Wednesday brought a flurry of phone calls, wait times and navigating bureaucracy with social workers.
Jasmine Cuenca, an East Bay Community Law Center social worker, sat with Clardy for hours, helping him contact 211, the county’s emergency housing number, the Social Security Administration and other support workers.
“I think it’s a lot of strapped nonprofits trying to do their best in a really, really messed up system,” Cuenca said of 211. “But getting the runaround, even as a social worker, is hard. I can’t imagine what it’s like when you’re actively in crisis.”
Clardy secured a “small win” later in the day when he walked to the Homeless Action Center office on Shattuck Avenue, connected with an attorney, and had them fax a letter to SSA to inquire about his benefits.
Cuenca then made a series of trips with Clardy to stores around town to find a tent for Wednesday night.

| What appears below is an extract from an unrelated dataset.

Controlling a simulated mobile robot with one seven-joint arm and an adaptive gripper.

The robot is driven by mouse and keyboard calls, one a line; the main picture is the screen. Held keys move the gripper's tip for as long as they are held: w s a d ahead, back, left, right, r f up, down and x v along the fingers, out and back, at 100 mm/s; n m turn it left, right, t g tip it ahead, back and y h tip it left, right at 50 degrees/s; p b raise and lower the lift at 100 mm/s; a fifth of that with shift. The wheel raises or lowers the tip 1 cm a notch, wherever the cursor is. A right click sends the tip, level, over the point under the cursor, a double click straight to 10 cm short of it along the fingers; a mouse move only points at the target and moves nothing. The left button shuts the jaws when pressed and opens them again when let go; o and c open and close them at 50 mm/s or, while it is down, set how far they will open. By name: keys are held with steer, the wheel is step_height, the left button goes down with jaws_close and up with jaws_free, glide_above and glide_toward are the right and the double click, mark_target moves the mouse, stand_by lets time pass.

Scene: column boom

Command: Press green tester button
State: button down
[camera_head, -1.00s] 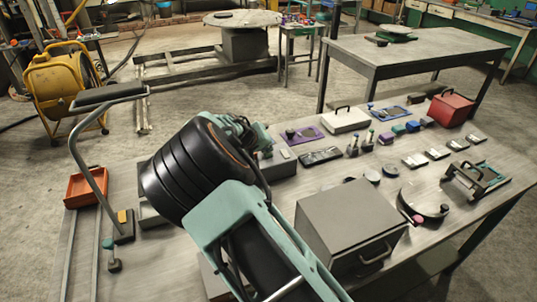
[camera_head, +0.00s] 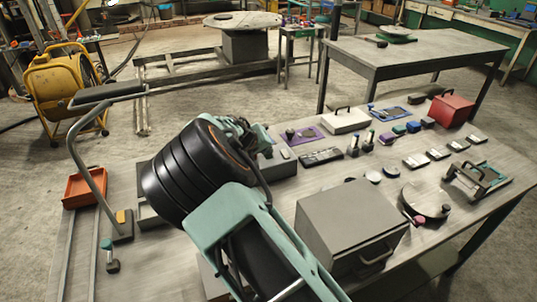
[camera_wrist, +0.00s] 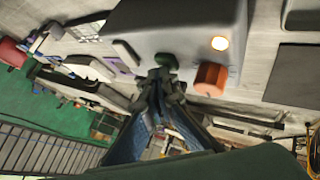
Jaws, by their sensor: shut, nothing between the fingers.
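The tester is a grey box (camera_wrist: 185,30) that fills the upper middle of the wrist view. On its face are a dark green button (camera_wrist: 166,61), an orange-red round knob or button (camera_wrist: 210,78) and a glowing lamp (camera_wrist: 220,43). My gripper (camera_wrist: 158,75) is shut and empty. Its fingertips are right at the green button's lower edge in the picture; I cannot tell whether they touch it. In the head view, a grey box (camera_head: 281,167) shows partly behind my arm, and my gripper (camera_head: 255,137) is beside it, partly hidden. The green button cannot be seen there.
A larger grey box with a handle (camera_head: 350,220) stands close to my forearm on the right. A black keypad-like item (camera_head: 321,156) and a purple tray (camera_head: 304,136) lie beyond the tester. A bent grey stand (camera_head: 90,170) and an orange bin (camera_head: 84,188) are at left.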

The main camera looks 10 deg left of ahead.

She got lucky at the Goodwill on University Avenue, where helpful employees pointed her to a remaining tent and sleeping bag.

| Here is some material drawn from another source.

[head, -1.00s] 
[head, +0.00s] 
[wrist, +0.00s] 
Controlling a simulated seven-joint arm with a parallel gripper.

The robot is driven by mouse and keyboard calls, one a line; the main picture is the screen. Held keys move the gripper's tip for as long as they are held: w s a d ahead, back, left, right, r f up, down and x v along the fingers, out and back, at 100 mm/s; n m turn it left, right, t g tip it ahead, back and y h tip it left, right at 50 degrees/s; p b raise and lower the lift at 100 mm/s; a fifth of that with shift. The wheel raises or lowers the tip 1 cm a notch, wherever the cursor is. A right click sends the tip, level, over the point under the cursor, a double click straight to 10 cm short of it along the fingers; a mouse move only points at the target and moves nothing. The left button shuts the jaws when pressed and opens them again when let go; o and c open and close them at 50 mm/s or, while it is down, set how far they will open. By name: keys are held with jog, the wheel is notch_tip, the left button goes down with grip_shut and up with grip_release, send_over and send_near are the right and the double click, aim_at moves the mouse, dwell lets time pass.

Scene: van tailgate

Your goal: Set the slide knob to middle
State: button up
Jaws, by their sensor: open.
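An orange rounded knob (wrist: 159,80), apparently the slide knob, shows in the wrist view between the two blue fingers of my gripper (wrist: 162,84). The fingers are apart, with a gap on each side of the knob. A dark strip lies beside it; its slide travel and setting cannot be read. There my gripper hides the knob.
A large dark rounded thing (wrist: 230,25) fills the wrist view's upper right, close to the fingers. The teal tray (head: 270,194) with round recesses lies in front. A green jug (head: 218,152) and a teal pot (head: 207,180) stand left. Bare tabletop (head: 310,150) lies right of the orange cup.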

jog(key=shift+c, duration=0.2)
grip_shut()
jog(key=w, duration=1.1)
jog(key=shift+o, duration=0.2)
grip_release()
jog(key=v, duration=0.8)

“By the end of the day, he was so exhausted, but so grateful he wasn’t sleeping on concrete,” Cuenca said. “We both felt like we had wins by the end of the day.”
With the tent and sleeping bag, Clardy slept in a median on Shattuck Avenue Wednesday night.
Caseworkers have an itemized list of Clardy’s belongings locked in his former apartment, and they’re working to secure a storage facility. SAHA legally has to allow at least 15 days for Clardy to reclaim his items.
Cuenca has limited funding (a check was sent to EBCLC on Clardy’s behalf following Berkeleyside’s previous reporting) for a storage site, but said she’s trying to find someone who could help move his belongings — ideally for free.